TASK TO CARRY OUT: Take the lines beginning with the one that contains "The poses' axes" and ending with the one that contains "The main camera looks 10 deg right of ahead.", and set them down exactly. Omit all pictures.

-.-.-

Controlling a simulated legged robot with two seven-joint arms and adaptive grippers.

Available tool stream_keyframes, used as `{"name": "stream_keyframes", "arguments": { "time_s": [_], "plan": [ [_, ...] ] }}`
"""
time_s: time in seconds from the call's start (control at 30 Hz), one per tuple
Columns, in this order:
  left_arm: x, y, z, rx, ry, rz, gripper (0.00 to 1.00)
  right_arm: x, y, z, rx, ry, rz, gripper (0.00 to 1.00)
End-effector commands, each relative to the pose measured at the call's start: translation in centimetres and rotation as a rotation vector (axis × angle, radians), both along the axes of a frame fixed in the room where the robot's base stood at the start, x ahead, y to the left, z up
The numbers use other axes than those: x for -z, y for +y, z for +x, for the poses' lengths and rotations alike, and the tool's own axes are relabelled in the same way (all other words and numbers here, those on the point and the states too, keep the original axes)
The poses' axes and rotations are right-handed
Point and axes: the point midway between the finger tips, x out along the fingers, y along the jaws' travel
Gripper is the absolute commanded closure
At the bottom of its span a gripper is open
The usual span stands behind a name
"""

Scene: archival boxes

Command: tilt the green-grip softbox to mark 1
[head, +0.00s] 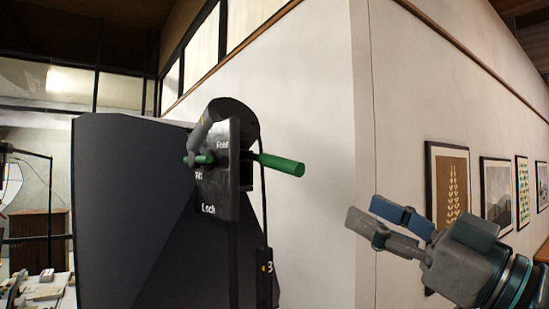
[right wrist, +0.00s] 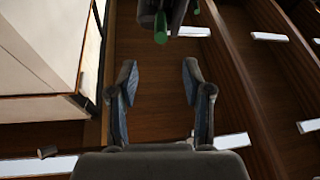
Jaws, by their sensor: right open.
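The softbox (head: 130,215) is a large dark panel left of centre in the head view. A dark upright plate with white lettering, partly readable as "Lock" (head: 209,209), stands at its right side. A green grip (head: 282,164) sticks out to the right of the plate, and a smaller green handle (head: 200,160) shows on its left. A figure 3 (head: 269,267) shows on a dark strip below; I cannot make out a mark 1. My right gripper (head: 362,215) is open and empty, right of and below the green grip, apart from it. Green parts (right wrist: 161,28) show beyond its fingers (right wrist: 160,75) in the right wrist view.
A dark cable hangs beside the plate. A white wall corner (head: 358,120) stands behind, with framed pictures (head: 451,180) on the right wall. A cluttered table (head: 45,290) is at the lower left. Free space lies between my right gripper and the grip.

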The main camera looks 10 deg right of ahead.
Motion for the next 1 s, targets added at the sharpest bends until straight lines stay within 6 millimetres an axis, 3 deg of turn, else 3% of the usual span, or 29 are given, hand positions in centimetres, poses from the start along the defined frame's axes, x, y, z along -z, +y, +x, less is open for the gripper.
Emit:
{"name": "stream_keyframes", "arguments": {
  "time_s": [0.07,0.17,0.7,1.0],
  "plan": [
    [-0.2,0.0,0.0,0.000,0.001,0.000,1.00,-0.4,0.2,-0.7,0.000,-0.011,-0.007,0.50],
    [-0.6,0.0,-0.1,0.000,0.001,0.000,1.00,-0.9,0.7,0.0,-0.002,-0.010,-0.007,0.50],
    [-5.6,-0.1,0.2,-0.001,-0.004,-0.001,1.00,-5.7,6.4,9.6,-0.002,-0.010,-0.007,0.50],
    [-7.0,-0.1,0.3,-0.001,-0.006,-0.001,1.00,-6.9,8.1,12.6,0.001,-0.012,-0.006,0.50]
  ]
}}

-.-.-

TASK OUTPUT:
The poses' axes and rotations are right-handed
Point and axes: the point midway between the finger tips, x out along the fingers, y along the jaws' travel
Gripper is the absolute commanded closure
At the bottom of its span a gripper is open
The usual span stands behind a name
"""

Scene: archival boxes

Command: tilt the green-grip softbox to mark 1
[head, +0.00s] 
[right wrist, +0.00s] 
Jaws, by their sensor: right open.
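The softbox (head: 130,215) is a large dark panel left of centre in the head view. A dark upright plate with white lettering, partly readable as "Lock" (head: 209,209), stands at its right side. A green grip (head: 282,164) sticks out to the right of the plate, and a smaller green handle (head: 200,160) shows on its left. A figure 3 (head: 269,267) shows on a dark strip below; I cannot make out a mark 1. My right gripper (head: 362,215) is open and empty, right of and below the green grip, apart from it. Green parts (right wrist: 161,28) show beyond its fingers (right wrist: 160,75) in the right wrist view.
A dark cable hangs beside the plate. A white wall corner (head: 358,120) stands behind, with framed pictures (head: 451,180) on the right wall. A cluttered table (head: 45,290) is at the lower left. Free space lies between my right gripper and the grip.

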The main camera looks 10 deg right of ahead.

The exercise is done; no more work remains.